DC Comics IP Theft and the Nuclear Option 

DC Comics IP Theft and the Nuclear Option 

Fables is one of DC/Vertigo Comics longer running titles and is wholly owned by its creator Bill Willingham. Stick a pin in the ‘wholly owned’ part because we are circling back to it. 

Willingham is one of those artists whose work you are familiar with even if you never heard of him. He got his start as a staff artist for TSR doing work on Dungeons and Dragons in the late 1970s and early 1980s.  

His work was fairly well known in the gaming industry. He heavily influenced Dungeons and Dragons art style during the AD&D period.  

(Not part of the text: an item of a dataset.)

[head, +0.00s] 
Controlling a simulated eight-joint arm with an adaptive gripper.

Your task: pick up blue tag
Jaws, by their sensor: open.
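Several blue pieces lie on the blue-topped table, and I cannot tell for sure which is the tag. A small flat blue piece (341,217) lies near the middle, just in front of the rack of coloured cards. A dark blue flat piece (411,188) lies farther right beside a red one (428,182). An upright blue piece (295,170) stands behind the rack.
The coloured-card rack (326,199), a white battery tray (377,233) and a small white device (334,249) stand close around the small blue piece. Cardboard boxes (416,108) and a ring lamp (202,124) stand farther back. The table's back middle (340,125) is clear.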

Bill was also a gamer himself and in 1983 he wrote and illustrated Villains and Vigilantes, which was superhero game for Fantasy Games Unlimited. This game served as entry drug to the world of comics, which in the early 1980s had begun its boom. 

His first comic book was titled Elementals and no it had nothing to do with the Marvel heroes created by Jack Kirby.  

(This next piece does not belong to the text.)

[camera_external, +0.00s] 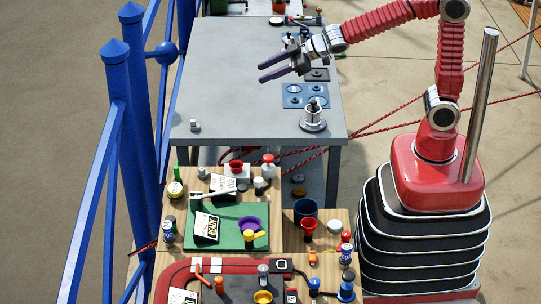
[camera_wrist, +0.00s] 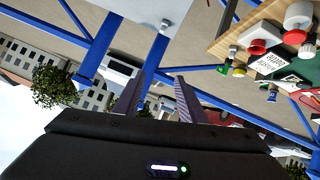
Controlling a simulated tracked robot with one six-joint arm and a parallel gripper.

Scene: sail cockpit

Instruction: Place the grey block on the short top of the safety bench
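A small light grey block (camera_external: 195,125) sits near the front left corner of the grey table (camera_external: 225,80). A small pale block, probably the same one, shows near the top of the wrist view (camera_wrist: 165,24). My gripper (camera_external: 262,73) is open and empty, above the right part of the table, up and right of the block. Its two fingers point left and stand apart; they also show in the wrist view (camera_wrist: 158,84). A wooden bench (camera_external: 294,246) stands in front of the grey table. I cannot tell for sure which surface is the safety bench's short top.
A blue plate (camera_external: 293,101) and a metal fitting (camera_external: 313,118) stand on the table's right side. The wooden bench is crowded with cups, jars and a green mat (camera_external: 226,241). Blue posts (camera_external: 123,120) rise at left. The table's middle is clear.

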This first book was for the late Comico line, back then it was home to Robotech and Jonny Quest and Mage. The elementals in this case were a team of four superheroes who had all died and been resurrected as people who each had a power related to one of the four elements of Earth, Air, Fire and Water. It was adult oriented and concentrated on adult problems, which included sex. Dude, it was the eighties, and it wasn’t pornographic.* He also began contributing Green Lantern stories to DC.  

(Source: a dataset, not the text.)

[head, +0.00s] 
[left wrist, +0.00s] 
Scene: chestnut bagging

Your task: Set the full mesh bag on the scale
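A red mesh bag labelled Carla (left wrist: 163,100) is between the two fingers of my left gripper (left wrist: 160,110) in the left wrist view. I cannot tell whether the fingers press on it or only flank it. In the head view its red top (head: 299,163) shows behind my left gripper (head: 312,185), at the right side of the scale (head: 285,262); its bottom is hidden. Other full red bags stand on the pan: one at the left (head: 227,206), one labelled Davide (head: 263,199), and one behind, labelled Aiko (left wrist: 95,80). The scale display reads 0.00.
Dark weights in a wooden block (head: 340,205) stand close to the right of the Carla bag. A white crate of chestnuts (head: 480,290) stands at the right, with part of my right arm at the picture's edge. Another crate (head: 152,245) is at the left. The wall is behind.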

As Willingham bounced around the indies world in the 1990s, he began to work more and more frequently with DC. Specifically he began contributing to DC’s Vertigo line.  

Vertigo was DC’s ‘absolutely not for kids’ line mature comics. Sandman headlined it but there were plenty of other titles like Preacher, Egypt and The Enigma. Hell, there was even another Sandman title reviving the Golden Age hero. Aside from Sandman Vertigo’s best known title is V for Vendetta. The Vertigo line pretty much owned the Eisner awards, 100 bullets, Lucifer, Y The Last Man, Hellblazer, and of course Billl Willingham’s Fables. 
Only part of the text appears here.